Anyone who owned an Xbox 360 knows what the Red Ring Of Death is. Typically shortened to The RROD, the hardware failure was sudden, fatal, and happened to a massive number of Xbox 360 systems prior to the "slim" model's introduction. While it's always been speculated that the failure, which effectively meant the console was only good as a paperweight going forward, was caused by its poor thermals, the documentary Power On: The Story of Xbox has revealed that that's only partially true.
According to Leo Del Castillo, who has been a member of Xbox's hardware engineering group since 1999, the Red Ring Of Death was caused by connectors inside the components of the console breaking.
While the reason behind the components--soldering balls used to adhere the GPU to the motherboard--breaking was thermal, high temperatures inside the Xbox 360 were not the lone issue. Instead, according to Todd Holmdahl, Xbox's head of hardware from 1999 to 2014, the problem was the temperature of these balls going from hot to cold so often.
"All these people loved playing video games," said Holmdahl, "so they would turn this thing on and then off, and when it would turn on and off, you get all sorts of stresses." Those stresses eventually led to the soldering balls fracturing, partially severing the connection between the Xbox 360's GPU and motherboard.

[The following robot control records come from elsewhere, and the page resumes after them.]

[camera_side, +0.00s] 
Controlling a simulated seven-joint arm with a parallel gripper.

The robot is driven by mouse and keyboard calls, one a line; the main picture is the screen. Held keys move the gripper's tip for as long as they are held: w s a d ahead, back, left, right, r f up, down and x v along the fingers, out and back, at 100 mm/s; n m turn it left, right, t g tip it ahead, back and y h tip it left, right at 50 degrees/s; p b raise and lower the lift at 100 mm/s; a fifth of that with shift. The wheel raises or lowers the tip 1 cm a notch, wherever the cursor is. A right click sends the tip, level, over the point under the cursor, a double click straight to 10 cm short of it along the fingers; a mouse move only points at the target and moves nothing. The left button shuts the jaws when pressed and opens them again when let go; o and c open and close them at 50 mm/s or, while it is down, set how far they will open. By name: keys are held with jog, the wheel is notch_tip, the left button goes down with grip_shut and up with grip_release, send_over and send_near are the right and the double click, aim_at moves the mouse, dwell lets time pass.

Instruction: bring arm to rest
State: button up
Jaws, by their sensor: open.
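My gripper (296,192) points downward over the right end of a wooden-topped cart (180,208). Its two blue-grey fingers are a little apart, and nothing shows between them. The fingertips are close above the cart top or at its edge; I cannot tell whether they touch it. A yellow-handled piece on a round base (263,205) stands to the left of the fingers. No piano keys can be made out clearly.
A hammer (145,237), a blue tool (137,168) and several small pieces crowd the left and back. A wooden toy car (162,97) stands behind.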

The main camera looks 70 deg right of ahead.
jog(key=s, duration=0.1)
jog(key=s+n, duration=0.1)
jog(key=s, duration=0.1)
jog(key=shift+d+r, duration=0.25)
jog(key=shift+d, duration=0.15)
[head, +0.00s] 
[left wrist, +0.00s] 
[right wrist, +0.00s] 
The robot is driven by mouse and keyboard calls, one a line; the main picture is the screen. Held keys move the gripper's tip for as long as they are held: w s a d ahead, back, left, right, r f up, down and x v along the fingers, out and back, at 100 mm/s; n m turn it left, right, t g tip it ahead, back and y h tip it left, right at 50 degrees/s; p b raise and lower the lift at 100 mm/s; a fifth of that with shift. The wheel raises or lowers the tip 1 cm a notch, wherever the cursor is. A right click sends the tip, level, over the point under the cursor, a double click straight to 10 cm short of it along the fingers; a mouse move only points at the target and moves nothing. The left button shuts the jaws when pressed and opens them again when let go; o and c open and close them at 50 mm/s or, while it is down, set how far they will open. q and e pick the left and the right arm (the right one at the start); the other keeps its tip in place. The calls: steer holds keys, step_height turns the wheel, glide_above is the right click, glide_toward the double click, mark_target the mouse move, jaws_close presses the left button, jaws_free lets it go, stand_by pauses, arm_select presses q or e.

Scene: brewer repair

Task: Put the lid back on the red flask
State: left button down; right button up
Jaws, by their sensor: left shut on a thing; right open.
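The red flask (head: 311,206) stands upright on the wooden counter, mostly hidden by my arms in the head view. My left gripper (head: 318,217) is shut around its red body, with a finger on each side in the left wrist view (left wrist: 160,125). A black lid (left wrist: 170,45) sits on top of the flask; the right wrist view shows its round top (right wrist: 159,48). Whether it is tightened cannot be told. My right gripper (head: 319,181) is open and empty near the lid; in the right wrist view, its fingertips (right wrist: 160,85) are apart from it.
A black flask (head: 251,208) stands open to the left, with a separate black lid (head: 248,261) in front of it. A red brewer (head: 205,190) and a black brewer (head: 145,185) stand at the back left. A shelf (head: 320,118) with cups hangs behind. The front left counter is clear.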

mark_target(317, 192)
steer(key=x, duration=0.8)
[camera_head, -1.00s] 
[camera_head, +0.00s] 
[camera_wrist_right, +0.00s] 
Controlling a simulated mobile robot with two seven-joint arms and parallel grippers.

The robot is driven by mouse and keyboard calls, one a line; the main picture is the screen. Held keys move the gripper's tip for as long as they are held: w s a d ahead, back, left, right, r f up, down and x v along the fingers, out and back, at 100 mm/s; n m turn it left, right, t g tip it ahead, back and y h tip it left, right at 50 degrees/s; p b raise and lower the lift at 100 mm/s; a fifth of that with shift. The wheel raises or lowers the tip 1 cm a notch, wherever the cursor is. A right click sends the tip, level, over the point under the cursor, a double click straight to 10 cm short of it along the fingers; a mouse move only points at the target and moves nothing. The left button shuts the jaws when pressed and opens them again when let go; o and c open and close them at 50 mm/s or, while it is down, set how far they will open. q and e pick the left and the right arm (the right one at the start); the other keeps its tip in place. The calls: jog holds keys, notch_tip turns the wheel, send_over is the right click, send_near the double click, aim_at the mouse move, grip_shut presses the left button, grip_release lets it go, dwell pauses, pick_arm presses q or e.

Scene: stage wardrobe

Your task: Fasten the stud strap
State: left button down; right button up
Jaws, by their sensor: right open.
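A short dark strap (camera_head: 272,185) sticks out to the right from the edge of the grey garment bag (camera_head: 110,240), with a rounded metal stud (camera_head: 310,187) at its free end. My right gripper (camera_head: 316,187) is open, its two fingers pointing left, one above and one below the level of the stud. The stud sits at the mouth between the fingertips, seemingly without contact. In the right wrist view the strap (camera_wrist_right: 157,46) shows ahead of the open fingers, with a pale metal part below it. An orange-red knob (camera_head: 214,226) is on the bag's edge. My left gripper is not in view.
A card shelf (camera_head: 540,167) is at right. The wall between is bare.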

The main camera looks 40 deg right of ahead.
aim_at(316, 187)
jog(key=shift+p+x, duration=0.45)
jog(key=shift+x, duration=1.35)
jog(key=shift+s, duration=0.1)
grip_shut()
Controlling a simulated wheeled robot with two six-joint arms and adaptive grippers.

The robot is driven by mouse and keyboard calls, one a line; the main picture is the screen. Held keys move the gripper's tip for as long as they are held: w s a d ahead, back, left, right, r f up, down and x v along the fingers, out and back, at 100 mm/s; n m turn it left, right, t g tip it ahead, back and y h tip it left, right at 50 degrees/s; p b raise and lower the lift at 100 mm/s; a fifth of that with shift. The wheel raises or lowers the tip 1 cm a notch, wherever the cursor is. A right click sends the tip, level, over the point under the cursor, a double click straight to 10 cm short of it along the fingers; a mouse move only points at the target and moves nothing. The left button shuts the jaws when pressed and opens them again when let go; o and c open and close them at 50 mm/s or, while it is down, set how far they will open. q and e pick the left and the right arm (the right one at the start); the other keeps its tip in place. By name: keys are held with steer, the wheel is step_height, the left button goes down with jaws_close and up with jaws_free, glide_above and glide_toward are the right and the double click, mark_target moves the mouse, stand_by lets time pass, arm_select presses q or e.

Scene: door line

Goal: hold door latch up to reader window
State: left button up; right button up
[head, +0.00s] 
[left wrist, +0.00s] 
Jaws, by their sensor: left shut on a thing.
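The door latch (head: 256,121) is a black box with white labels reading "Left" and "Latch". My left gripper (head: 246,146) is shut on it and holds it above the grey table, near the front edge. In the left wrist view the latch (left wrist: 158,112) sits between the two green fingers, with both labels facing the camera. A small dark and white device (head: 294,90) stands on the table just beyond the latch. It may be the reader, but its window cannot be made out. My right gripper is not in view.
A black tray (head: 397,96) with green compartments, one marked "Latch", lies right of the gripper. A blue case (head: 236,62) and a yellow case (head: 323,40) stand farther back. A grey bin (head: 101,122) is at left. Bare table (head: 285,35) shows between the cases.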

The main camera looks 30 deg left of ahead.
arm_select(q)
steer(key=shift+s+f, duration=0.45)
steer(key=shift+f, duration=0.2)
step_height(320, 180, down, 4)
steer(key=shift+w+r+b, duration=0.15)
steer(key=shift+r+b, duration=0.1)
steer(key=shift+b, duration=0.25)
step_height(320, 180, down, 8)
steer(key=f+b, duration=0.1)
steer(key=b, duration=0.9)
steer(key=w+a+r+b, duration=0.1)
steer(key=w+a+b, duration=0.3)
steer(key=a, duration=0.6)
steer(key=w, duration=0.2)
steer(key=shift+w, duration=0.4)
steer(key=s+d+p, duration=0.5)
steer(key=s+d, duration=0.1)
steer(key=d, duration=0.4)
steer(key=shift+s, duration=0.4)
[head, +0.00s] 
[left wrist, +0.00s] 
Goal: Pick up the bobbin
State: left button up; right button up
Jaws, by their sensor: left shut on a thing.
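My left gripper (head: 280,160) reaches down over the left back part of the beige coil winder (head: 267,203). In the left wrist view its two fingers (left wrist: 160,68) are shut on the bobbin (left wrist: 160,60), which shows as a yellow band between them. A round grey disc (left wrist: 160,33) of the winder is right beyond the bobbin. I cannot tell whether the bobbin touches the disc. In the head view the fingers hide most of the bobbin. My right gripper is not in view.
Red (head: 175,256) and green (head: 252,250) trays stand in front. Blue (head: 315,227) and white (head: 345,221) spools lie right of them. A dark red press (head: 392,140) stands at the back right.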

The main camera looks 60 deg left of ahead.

Xbox's solution to the problem was simple and straightforward: The company would repair every Xbox 360 that had been sold at no cost to the customer. However, that itself became an issue due to the massive cost it would pose to the company. According to Peter Moore, the former head of Xbox, "By the time we looked at the cost of repairs, the lost sales that we factored in, we had a $1.15 billion dollar problem." However, Steve Ballmer, the former CEO of Microsoft, quickly gave Moore the funds needed to fix the issue and, altogether, save the Xbox brand.
With the RROD far behind it, Xbox is now turning the infamous error into a piece of wall art. The Xbox Gear shop now has a poster prominently featuring the RROD for players to hang up, lest they forget how bad console errors can be.